Avec son architecture Transaxle sortie tout droit des bureaux de Weissach, la Porsche 928 a été considérée par la plupart des journalistes du milieu comme la voiture la plus innovante de sa génération. Elle a même remporté en 1978 la plus haute distinction internationale pour une voiture en décrochant le titre d’European Car of the Year ! Au retour de Harm Lagaaij dans le giron de Porsche en 1989, la situation a changé. Avec la 944, la 928 et la 911 type 964, la marque commercialise trois séries dont la parenté esthétique n’est pas évidente. « À l’époque, nous nous efforcions de perpétuer un certain air de famille », commente Harm Lagaaij. « C’était la recette du succès. Je devais donc insuffler cet état d’esprit à ces trois gammes. »

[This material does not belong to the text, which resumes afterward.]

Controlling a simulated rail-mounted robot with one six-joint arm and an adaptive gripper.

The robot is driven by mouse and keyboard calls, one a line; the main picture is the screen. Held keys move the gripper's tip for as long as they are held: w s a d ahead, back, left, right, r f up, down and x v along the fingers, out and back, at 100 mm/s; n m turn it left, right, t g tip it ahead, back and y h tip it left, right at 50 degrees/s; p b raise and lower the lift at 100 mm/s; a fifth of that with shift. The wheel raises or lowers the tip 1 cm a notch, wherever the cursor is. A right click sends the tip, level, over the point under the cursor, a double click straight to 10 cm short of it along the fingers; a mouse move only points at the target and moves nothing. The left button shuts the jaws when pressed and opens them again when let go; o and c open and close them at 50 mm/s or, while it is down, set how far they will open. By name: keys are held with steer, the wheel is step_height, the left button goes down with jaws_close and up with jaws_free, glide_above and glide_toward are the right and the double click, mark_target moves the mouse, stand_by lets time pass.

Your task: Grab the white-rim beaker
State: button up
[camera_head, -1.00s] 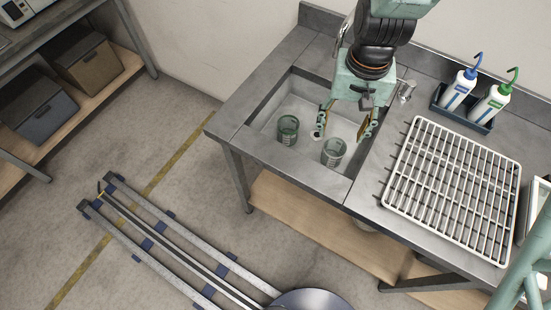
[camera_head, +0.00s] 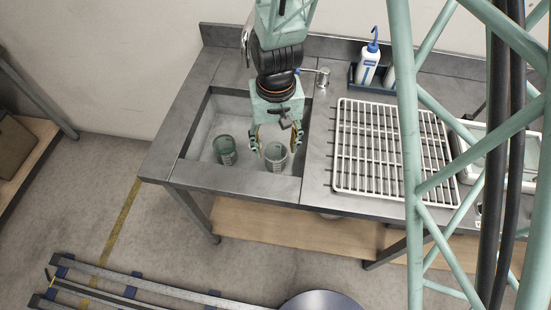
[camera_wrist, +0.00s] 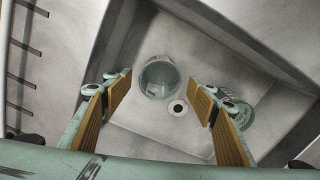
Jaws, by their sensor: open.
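The white-rim beaker (camera_head: 276,160) stands in the right part of the sink, a clear glass with a pale rim. A second beaker (camera_head: 225,151), with a greenish tint, stands to its left in the same sink. My gripper (camera_head: 277,139) is open and empty, pointing down over the white-rim beaker. In the wrist view the white-rim beaker (camera_wrist: 159,79) shows between and beyond the spread fingers of my gripper (camera_wrist: 161,86). The greenish beaker (camera_wrist: 241,112) is partly hidden behind the right finger there. I cannot tell the exact height left above the rim.
The sink (camera_head: 195,138) has raised walls around both beakers. A faucet (camera_head: 321,76) stands behind at the right. A white wire rack (camera_head: 392,150) lies on the counter right of the sink. Wash bottles (camera_head: 369,62) sit in a dark tray at the back.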

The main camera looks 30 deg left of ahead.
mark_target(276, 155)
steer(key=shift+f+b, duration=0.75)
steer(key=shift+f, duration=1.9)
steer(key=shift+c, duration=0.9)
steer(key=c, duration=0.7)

En 1991, Porsche dévoile la 968 et la 928 GTS, donnant ainsi le coup d’envoi de la réunion de famille. « Mettre l’accent sur notre signature stylistique était devenu une priorité stratégique », explique Harm Lagaaij. C’est dans le même esprit qu’est commercialisée la 993 – une 911 qui se distingue clairement de sa devancière et qui, vue de devant, arbore un air de famille avec la 968 et la 928. Deux ans plus tard, l’ère des Transaxle touche à sa fin, annonçant une transition à laquelle Harm Lagaaij se prépare depuis longtemps : « Nous devions alors imaginer un design qui résiste à l’épreuve du temps. » Le designer a relevé le défi avec brio en ajoutant à la photo de famille Porsche les premiers Boxster ainsi que la gamme 911 type 996.